- louie a. ortiz-fonseca
shaming Michael Johnson is not a prevention method. blaming him will not end HIV in our communities. ending and irradiating stigma, poverty and oppression will. all #BlackLivesMatter - yes, even Michael Johnson’s.
Her name was Tina. I called her Miss Tina. She was black, tall, muscular and unapologetic about her sometimes revealing 5’oclock shadow. She often referred to it as her “daytime” look. She was my mom’s best friend. I studied her like I should have been studying my math homework. I wanted to identify that one “thing” that made her magical. I wanted it for myself. I wanted to be as fabulous as Miss Tina.
It was the mid 80’s and the height of my mother’s crack addiction. If my memory serves me correctly, it was the height of my entire neighborhood’s crack addiction. In many ways, the crack epidemic was the equalizer in our neighborhood. My mother had friends who were lawyers, blue collar workers, bikers and business executives. I watched them roll in and out of our bedroom “apartment.” I never paid them much mind. Probably because if I did, I’d get my ass whipped for being nosy. But it was my mother’s friend Tina that always left me mesmerized.
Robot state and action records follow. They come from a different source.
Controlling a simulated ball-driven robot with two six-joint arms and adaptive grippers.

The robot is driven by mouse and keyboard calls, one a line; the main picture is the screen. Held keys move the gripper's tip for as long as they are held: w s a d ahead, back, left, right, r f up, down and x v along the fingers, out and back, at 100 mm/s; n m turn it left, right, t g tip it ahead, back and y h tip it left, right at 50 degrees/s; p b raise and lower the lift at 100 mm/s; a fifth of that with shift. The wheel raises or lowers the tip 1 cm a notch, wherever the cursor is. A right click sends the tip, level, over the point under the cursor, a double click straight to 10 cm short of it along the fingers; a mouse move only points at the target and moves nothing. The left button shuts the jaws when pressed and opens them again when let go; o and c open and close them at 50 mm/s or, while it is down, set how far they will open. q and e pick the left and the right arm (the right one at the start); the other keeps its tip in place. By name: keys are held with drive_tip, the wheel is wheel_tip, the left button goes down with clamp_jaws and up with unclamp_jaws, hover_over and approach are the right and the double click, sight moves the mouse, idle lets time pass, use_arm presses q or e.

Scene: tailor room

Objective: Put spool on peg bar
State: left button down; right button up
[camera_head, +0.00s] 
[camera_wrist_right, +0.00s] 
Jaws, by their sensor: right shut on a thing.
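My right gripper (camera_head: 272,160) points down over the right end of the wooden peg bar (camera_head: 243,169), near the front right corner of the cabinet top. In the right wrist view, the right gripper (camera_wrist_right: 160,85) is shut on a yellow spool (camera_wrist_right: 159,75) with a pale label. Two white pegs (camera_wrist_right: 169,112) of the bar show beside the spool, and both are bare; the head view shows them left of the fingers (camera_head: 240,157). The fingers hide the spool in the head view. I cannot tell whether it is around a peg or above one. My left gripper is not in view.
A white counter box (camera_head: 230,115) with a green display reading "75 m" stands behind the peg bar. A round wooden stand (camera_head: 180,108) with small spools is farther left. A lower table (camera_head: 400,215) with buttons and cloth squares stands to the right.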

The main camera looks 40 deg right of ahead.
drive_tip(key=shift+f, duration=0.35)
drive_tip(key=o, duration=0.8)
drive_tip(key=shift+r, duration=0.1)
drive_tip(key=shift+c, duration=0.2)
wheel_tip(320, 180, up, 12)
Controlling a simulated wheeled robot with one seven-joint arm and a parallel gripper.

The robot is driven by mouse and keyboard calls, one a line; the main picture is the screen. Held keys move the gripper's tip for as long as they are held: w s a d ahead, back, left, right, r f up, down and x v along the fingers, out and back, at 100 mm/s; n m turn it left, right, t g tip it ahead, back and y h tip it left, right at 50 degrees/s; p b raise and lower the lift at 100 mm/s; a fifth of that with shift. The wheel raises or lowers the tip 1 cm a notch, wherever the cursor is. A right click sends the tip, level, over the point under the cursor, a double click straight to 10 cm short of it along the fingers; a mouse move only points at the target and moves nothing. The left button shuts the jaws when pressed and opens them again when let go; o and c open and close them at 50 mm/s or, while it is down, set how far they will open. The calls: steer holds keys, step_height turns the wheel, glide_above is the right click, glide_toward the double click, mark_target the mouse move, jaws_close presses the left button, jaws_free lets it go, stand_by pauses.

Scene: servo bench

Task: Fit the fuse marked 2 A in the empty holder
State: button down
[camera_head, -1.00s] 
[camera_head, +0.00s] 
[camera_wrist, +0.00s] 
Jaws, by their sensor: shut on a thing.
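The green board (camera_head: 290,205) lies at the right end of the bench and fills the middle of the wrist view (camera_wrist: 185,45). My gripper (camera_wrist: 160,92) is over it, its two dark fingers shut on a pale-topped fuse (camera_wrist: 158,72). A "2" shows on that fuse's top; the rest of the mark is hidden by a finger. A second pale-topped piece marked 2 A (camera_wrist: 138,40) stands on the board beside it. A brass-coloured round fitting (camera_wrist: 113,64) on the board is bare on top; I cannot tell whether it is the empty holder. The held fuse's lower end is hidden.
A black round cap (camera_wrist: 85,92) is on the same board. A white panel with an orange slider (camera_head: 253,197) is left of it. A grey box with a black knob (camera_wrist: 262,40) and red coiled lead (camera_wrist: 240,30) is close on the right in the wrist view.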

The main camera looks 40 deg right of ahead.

She’d visit my mother at least two times a day. Once after work, where she would show up wearing a hard hat, jeans and construction boots and then, right before going out to paint the town red, she would show up looking like our neighborhood’s own lovely Donna Summer. This transformation always inspired me. She was my first tangible proof that we create our own beauty that we become.
I’d ask her questions about her nail color and shoes. I really wanted to ask her how to beat up the boys who called me “faggot.” I was always too scared to admit that even at 8 years old I was called a “faggot” at school. Whenever we chatted, however brief the conversation, I felt like I was the only person in the world. Tina was God and I was praying at the altar.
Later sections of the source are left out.